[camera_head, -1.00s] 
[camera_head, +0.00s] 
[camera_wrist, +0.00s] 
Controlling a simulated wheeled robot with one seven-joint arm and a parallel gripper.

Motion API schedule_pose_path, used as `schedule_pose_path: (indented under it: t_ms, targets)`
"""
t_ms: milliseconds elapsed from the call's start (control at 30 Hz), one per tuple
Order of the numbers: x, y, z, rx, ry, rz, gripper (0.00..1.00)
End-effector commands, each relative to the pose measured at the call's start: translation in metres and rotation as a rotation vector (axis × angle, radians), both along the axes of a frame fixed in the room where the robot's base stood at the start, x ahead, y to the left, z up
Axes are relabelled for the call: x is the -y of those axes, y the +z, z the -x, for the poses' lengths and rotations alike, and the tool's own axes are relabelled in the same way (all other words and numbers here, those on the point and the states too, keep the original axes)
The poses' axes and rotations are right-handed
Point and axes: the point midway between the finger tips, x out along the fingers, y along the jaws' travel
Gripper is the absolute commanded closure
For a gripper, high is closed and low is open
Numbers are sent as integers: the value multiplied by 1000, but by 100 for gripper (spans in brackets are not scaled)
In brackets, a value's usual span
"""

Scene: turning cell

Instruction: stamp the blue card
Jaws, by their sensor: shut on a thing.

_ _ _ _

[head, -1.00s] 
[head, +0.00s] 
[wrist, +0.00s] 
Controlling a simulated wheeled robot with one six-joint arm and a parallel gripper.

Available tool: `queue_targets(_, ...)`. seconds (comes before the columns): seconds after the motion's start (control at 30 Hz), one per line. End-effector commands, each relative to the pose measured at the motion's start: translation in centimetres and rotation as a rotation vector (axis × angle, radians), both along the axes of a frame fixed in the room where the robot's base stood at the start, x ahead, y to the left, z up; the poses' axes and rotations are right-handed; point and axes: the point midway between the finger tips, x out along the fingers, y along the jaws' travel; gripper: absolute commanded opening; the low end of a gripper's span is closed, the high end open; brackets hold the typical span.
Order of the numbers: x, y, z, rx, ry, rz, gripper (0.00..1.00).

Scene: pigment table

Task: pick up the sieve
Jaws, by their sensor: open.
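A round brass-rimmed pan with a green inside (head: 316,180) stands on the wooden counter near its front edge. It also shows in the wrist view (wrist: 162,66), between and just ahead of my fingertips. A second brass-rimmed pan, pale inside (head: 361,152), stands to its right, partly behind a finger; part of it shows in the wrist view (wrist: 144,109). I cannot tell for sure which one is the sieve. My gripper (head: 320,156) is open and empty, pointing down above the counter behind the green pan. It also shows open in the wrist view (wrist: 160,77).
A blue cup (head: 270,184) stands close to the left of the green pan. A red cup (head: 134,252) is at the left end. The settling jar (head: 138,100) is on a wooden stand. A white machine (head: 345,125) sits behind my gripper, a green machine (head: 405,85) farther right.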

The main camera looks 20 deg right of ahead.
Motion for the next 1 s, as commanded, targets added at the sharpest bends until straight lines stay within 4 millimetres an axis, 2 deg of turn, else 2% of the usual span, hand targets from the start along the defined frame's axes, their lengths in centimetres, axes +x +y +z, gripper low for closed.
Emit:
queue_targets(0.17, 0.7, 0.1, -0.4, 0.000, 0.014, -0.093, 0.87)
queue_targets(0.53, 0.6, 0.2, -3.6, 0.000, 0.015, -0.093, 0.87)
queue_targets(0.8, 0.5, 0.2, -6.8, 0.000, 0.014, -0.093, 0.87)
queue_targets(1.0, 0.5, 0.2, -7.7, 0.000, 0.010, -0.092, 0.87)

_ _ _ _

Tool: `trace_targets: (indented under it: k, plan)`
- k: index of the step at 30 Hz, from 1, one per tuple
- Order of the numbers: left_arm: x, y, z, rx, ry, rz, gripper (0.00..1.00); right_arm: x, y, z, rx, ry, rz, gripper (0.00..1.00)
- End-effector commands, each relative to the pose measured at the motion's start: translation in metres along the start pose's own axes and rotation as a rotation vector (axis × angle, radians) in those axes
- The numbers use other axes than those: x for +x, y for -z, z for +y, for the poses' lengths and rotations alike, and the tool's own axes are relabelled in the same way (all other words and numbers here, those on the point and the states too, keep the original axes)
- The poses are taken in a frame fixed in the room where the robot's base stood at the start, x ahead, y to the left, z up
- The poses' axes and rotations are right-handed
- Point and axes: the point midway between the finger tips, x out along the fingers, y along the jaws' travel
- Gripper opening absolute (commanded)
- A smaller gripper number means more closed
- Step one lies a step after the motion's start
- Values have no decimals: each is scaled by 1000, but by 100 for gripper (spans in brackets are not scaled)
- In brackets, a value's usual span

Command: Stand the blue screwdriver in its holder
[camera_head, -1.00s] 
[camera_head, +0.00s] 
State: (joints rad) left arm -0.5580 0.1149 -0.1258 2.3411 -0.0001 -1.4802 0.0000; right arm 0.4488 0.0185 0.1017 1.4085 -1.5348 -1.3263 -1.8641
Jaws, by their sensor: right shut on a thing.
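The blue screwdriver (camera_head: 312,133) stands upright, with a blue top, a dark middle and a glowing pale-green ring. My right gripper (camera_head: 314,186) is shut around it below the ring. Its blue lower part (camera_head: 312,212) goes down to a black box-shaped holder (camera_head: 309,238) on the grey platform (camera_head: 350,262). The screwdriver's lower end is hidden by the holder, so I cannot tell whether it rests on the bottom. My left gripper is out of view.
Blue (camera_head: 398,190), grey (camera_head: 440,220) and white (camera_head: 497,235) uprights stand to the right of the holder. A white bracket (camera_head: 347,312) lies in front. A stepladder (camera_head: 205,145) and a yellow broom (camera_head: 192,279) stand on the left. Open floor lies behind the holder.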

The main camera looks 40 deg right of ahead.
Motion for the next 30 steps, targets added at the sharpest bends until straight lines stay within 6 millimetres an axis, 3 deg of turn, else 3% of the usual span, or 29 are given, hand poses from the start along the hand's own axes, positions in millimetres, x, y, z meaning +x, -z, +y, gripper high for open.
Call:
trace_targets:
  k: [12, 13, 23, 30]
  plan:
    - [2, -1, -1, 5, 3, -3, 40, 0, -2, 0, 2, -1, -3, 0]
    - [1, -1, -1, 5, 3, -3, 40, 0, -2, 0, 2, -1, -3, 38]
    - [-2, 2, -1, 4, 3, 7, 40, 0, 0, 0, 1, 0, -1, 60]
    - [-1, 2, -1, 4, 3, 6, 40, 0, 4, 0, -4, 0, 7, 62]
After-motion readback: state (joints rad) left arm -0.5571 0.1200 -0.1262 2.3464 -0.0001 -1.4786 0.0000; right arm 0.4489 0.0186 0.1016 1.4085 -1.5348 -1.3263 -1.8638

_ _ _ _

◆ **Objective**
Go through the entries and return each line where the word "under" appears.

◆ **Response to this exercise**
Motion API schedule_pose_path, used as `schedule_pose_path: (indented under it: t_ms, targets)`
Tool: `trace_targets: (indented under it: k, plan)`

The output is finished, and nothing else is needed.